> _Set task_: Starting at the line that contains "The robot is", copy each line through the final one exactly as written.

> _Available data_:
■ ■ ■ ■ ■

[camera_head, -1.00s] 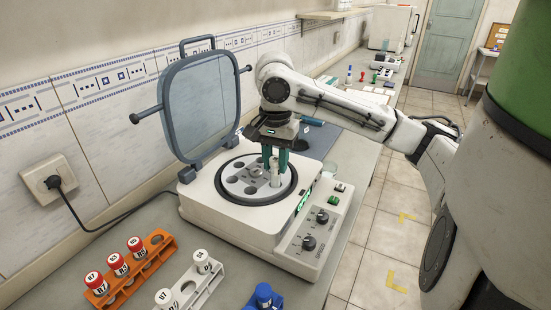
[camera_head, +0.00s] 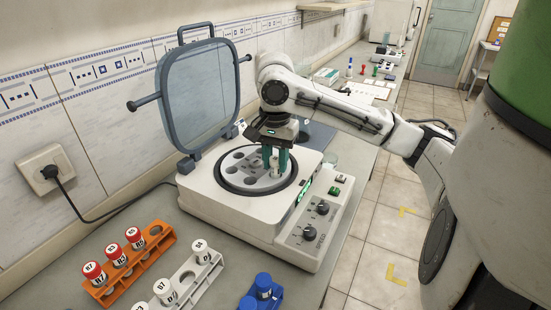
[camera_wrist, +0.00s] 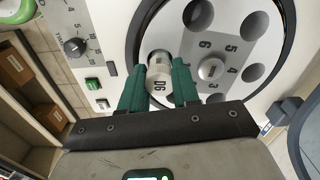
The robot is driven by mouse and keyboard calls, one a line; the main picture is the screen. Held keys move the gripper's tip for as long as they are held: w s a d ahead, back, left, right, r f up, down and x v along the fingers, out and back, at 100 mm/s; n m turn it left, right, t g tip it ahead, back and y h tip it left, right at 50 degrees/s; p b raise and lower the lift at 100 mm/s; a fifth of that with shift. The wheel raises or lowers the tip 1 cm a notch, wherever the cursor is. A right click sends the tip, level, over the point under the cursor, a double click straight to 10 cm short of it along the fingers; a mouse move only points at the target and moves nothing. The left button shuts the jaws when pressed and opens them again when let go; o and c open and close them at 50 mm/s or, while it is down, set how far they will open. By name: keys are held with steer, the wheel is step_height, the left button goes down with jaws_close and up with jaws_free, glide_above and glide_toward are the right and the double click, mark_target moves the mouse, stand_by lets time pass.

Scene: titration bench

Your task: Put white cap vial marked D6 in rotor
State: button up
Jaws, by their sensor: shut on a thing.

■ ■ ■ ■ ■

> _Output_:
The robot is driven by mouse and keyboard calls, one a line; the main picture is the screen. Held keys move the gripper's tip for as long as they are held: w s a d ahead, back, left, right, r f up, down and x v along the fingers, out and back, at 100 mm/s; n m turn it left, right, t g tip it ahead, back and y h tip it left, right at 50 degrees/s; p b raise and lower the lift at 100 mm/s; a fifth of that with shift. The wheel raises or lowers the tip 1 cm a notch, wherever the cursor is. A right click sends the tip, level, over the point under the cursor, a double click straight to 10 cm short of it along the fingers; a mouse move only points at the target and moves nothing. The left button shuts the jaws when pressed and opens them again when let go; o and c open and close them at 50 mm/s or, while it is down, set how far they will open. By name: keys are held with steer, the wheel is step_height, the left button goes down with jaws_close and up with jaws_free, glide_above and glide_toward are the right and the double click, mark_target moves the mouse, stand_by lets time pass.

Scene: titration bench

Your task: Put white cap vial marked D6 in rotor
State: button up
Jaws, by their sensor: shut on a thing.

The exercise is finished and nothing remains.